The Virginia DEQ has determined that current regulations are inadequate to protect the environment. Will the new regulations that consider the solar panels to be impervious structures be able to protect the environment?

-What will prevent soil eroding into streams and bodies of water?

-What will prevent soil erosion and damage of adjacent lands?

-What Best Management Practices will be used to protect the threatened and endangered species imperiled by construction and operation of utility-scale solar facilities?

Solar projects in residential, agricultural, ecological-sensitive, and rural areas should not be permitted. Instead, low-conflict sites – such as brownfields, closed landfills, current and former industrial sites, parking lots, and commercial structures – should be identified and prioritized.

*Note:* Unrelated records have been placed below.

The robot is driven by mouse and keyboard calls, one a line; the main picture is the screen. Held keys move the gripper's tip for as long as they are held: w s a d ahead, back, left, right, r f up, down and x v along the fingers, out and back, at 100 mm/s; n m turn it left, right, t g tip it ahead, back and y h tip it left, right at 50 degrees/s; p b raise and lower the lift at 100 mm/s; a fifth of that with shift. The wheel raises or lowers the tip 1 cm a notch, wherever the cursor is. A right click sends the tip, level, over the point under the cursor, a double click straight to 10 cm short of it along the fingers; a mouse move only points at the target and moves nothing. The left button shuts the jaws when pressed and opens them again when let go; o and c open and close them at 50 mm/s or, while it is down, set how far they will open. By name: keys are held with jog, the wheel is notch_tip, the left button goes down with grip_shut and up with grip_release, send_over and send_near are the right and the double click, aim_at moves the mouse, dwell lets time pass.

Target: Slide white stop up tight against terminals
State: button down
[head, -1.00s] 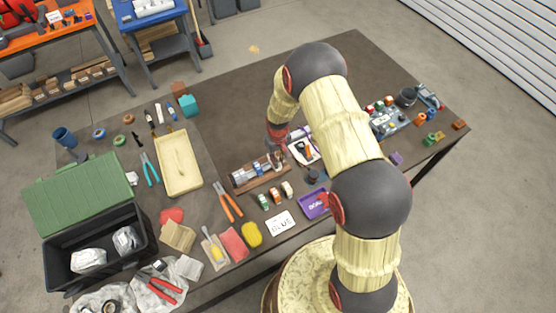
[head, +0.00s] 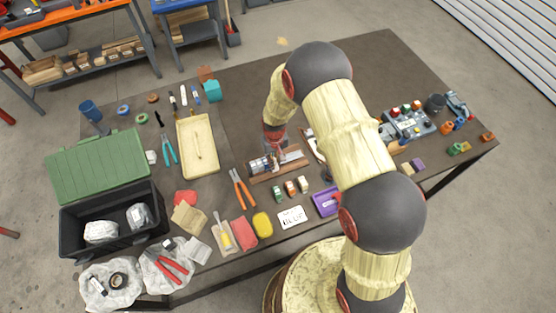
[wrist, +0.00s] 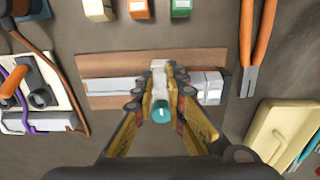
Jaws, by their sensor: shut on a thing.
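A metal rail (wrist: 112,86) lies on a brown wooden board (wrist: 112,62); the board also shows in the head view (head: 292,172). Grey-white terminals (wrist: 207,86) sit on the rail, right of my gripper in the wrist view. My gripper (wrist: 160,88) is over the rail, its fingers shut on the white stop (wrist: 159,68), which is partly hidden between them. A teal round piece (wrist: 161,112) shows between the fingers, nearer the camera. Whether the stop touches the terminals is hidden by the right finger. In the head view my gripper (head: 274,147) comes down onto the rail.
Orange-handled pliers (wrist: 257,50) lie beyond the terminals. A cream tray (wrist: 277,130) is at lower right, and a white board with cables (wrist: 38,98) is at left. Several small coloured blocks (wrist: 138,8) line the far side of the rail in the wrist view.

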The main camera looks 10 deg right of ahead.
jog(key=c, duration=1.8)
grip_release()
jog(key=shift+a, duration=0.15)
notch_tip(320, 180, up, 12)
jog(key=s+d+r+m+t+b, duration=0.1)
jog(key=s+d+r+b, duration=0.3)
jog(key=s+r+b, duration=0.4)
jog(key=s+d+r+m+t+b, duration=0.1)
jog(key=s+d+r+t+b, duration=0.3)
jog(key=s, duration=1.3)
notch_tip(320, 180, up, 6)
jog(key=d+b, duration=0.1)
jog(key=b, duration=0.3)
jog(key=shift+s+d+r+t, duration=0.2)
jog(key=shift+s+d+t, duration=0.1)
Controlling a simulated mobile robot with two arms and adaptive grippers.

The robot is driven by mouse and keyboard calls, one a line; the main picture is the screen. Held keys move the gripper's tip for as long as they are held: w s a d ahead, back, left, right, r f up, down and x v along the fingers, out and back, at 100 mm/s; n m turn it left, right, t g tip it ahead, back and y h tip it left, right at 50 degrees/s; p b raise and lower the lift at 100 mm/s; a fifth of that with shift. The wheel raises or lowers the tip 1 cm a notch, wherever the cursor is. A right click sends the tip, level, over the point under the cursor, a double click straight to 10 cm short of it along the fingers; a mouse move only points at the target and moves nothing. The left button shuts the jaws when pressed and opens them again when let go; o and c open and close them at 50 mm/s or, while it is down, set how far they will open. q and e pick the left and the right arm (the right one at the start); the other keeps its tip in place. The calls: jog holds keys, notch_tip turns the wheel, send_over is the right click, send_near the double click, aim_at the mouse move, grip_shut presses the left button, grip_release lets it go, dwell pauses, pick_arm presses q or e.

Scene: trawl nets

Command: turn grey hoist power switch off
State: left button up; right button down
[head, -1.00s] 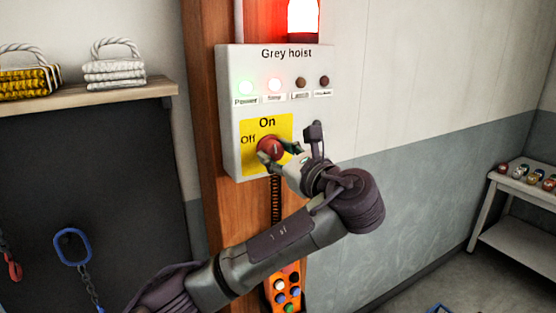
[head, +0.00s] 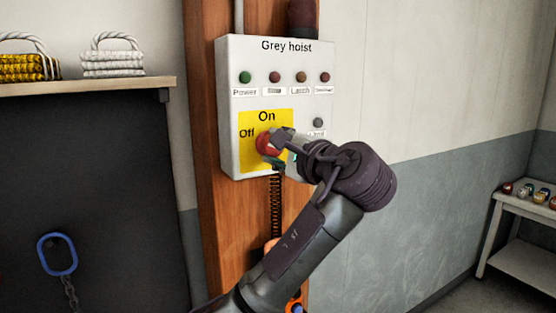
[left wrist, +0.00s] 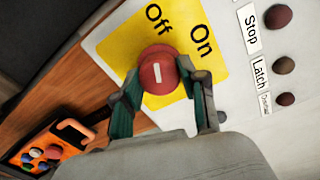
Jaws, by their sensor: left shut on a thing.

Additionally, renewable energy companies must respect local zoning laws and protect natural resources including wetlands and forests, wildlife, agricultural lands, rural view sheds, property values, and community values.

As renewable energy companies look to Virginia as a potential site for utility-scale solar power installations, there must be a strategic, state-wide approach and metric for siting of utility-scaled renewable energy installations in place before advancing projects of such a massive scale. With such an approach and metric, we can avoid our agriculture, residential and rural-centric counties from becoming a patchwork of industrial-sized solar installations and the detrimental impacts they will have on area residents, local economies, natural resources and scenic view sheds.

In closing, the government should take immediate action to preserve and protect Virginia’s soils, farm operations, forests, natural resources, wildlife, scenic view sheds, and recreation. Please work to protect the character of our rural communities and Virginia’s resources from being degraded by wrongly-sited, wrongly-sized industrial solar facilities.